幻想が現実に打ち勝った「東京五輪」【佐藤健志】
佐藤健志の「令和の真相」32
◆現実否認で始まった2020年五輪
前回の記事「『五輪よかった!』の爽快な」構造で、私はこのような意識の分裂を「爽快」という概念で説明しました。
自分の抱える矛盾がひどくなり、行き着くところまで行ってしまうと、人は矛盾が解消されたかのような錯覚をおぼえて、気持ち良くなるのです。
行き着くところまで行ってしまえば、矛盾がそれ以上に悪化することはありません。
ところが矛盾が解消されても、やはり矛盾が悪化することはなくなります。
ゆえに両者が混同される次第。
もっとも「爽快になる」とは、自分の矛盾を自覚できなくなることですから、現実にたいして適切に対処することは望みえない。
裏を返せば、「このままでは現実に適応できなくなる」という不安がブレーキをかける場合も多いのです。
ところが2020年東京五輪については、そうならなかった。
コロナ感染拡大という危機的状況を目の前にしているのに、どうしてなのでしょう。
じつは今回の五輪開催、「不快な現実を否認して、都合のいい幻想に逃げこむ」性格を最初から持っていたのです。
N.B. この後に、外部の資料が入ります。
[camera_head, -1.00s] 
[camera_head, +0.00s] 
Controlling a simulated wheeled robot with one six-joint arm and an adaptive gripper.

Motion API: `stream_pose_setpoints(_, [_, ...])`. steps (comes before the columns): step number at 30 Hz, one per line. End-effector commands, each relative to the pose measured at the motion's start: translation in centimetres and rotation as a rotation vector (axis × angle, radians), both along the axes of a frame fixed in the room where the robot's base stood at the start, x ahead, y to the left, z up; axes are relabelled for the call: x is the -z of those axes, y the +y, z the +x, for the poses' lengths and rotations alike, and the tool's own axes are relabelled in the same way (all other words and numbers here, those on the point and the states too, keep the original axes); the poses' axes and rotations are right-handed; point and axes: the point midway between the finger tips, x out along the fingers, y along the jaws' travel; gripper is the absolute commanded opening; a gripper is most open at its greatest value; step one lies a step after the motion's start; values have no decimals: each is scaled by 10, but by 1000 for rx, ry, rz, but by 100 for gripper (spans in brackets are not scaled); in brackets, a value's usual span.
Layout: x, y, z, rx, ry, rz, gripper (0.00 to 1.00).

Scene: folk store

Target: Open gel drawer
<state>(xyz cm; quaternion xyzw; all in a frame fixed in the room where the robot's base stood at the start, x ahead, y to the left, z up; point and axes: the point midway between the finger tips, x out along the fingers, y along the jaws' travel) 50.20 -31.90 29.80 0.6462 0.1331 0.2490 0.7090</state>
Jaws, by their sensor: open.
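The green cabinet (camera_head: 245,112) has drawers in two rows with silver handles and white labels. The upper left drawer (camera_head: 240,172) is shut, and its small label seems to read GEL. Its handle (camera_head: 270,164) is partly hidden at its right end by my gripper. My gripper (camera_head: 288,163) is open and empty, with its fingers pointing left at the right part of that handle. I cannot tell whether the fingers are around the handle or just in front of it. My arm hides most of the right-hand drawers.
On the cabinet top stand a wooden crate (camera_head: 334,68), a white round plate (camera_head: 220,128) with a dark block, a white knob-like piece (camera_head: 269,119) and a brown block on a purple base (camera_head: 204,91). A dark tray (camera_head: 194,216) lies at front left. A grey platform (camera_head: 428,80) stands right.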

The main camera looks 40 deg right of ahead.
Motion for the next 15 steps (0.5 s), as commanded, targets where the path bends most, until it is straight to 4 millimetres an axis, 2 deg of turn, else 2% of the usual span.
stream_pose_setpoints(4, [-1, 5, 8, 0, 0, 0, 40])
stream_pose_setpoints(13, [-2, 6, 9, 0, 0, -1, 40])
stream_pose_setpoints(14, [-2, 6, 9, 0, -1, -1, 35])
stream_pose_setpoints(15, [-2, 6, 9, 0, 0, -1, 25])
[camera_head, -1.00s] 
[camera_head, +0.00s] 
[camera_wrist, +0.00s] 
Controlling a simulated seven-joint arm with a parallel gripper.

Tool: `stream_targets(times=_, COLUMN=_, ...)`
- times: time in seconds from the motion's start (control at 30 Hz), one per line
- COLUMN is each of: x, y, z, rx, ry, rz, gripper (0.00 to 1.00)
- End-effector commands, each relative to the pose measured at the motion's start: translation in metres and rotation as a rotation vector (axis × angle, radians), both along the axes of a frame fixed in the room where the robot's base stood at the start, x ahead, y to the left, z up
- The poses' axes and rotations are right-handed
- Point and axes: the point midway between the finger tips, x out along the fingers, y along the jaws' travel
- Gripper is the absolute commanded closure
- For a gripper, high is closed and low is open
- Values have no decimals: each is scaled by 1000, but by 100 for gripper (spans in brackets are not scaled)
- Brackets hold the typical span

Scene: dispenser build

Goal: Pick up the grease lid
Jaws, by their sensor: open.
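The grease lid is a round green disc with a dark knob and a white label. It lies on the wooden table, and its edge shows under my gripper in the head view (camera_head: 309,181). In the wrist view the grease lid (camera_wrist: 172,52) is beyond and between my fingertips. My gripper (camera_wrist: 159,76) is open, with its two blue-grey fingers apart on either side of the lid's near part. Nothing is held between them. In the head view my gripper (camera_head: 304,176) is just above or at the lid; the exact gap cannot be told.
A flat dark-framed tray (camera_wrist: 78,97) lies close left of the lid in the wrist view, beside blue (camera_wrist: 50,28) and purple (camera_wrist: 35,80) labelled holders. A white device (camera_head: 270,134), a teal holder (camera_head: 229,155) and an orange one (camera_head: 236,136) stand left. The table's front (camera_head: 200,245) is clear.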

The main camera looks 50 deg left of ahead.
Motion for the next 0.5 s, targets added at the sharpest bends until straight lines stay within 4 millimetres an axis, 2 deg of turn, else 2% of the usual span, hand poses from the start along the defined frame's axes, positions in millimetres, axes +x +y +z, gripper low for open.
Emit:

東日本大震災からの復興を謳いつつ、2013年9月に開催が決まったのが動かぬ証拠。
東日本大震災は2011年3月に発生したのですぞ。
わずか二年半で、復興が完了するはずがない。
十年たった今なお、完了したと言えるかどうかは疑問です。
つまり2020年東京五輪は、震災からの復興達成を記念してやることになったものではない。
実際には復興が達成されていないのに、「開催するころには復興も達成されているだろうから、いいじゃないか」という発想でやることになったものなのです。
ずばり、主観的願望に基づく皮算用。
これが1964年東京五輪との最大の違いです。
前回の五輪には戦災からの復興をアピールする意味合いがあったものの、開催の決まった1959年、復興は達成されていました。
敗戦の十四年後ですからね。
開催決定の三年前、1956年には「もはや戦後ではない」が流行語になりましたが、これにしても「復興需要が経済を牽引した時代が終わった」という意味だったのです。
ちなみにわが国は、1960年五輪についても東京招致を試みたものの、1955年6月のIOC総会であっさりローマに敗れました。
戦後の社会を安定させ、高度成長の基盤ともなった「55年体制」の成立が、同年11月のことだったのを思えば、なんとも象徴的な話。
「もはや戦後ではない」に達していない時点では、復興をアピールしようとしても通じなかったのです。